Trump's steel tariffs cost US consumers close to $900,000 per job, analysis finds

When President Trump first imposed steel tariffs more than a year ago, he billed them as a means of job creation and a way to revitalize a sluggish but once-thriving industry.

While the 25 percent tariff on imported steel did provide a boon to the manufacturers – raw steel prices surged last year after the announcement – it’s come at a steep cost to the American consumer, according to new calculations from the Peterson Institute of Economics.

For each new steel job created, the average U.S. consumer pays a staggering $900,000, said Gary Hufbauer, a senior fellow at the Peterson Institute; at best, that could create 8,700 jobs across six to eight steel firms. The news was first reported by The Washington Post.

“It’s a very high price,” Hufbauer told FOX Business during an interview on Thursday. “Even if jobs are created by the tariff program, they are very expensive jobs.”

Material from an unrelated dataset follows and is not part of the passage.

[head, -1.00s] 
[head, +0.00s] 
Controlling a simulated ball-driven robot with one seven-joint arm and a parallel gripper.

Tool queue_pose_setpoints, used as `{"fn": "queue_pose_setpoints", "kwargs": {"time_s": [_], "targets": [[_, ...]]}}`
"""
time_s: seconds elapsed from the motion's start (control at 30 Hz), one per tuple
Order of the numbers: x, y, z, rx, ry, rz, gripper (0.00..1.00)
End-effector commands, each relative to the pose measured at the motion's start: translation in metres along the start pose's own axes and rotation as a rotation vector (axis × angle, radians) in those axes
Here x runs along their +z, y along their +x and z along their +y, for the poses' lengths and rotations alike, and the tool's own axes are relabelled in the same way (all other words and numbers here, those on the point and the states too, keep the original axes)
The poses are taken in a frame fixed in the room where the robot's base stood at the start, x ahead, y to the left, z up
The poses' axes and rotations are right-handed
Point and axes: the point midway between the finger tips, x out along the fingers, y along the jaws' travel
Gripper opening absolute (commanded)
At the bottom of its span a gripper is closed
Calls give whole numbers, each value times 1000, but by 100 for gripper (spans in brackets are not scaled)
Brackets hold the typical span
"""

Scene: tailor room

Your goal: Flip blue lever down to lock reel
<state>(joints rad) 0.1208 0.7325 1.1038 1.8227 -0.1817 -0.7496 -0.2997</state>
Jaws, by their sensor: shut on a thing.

Most of that money, Hufbauer emphasized, isn’t going toward the average steelworker: It’s going directly into the pockets of the steel firms. He was unsure whether wages for the average employee had gone up significantly since Trump announced the tariffs last March (Peterson did not calculate that), but guessed they’d climbed incrementally.

The average steelworker makes an estimated $32,030 annually, although salaries go as high as $48,500, according to data from ZipRecruiter.

“This is not the way you create jobs,” Hufbauer said. “This is not a jobs program, even though politicians  -- and not just Trump, I mean all politicians -- when they impose tariffs or restrict trade they talk about the jobs that will be created,” he said.

Plus, any benefit from the tariffs for the steel manufacturers is likely to fade.

That’s because companies that produce steel far outnumber the companies that manufacture it, and the steel tariffs have translated into higher production costs for manufacturers -- and ultimately higher costs for consumers. Last year, the Peterson Institute found that the cost of U.S. steel rose by nearly 9 percent, thanks to the tariffs, sending costs for steel users soaring by $5.6 billion.

“You’re getting a lot of complaints from steel users in this country,” Hufbauer said.

Already, some Republican legislatures are growing frustrated with the tariffs, urging the president to remove existing tariffs and avoid new ones. In a Wall Street Journal op-ed two weeks ago, Sen. Chuck Grassley, R-Iowa, told Trump he needed to remove the metal tariffs, or risk losing his new trade deal with Mexico and Canada.

“If these tariffs aren’t lifted, USMCA is dead,” Grassley wrote. “There is no appetite in Congress to debate USMCA with these tariffs in place.”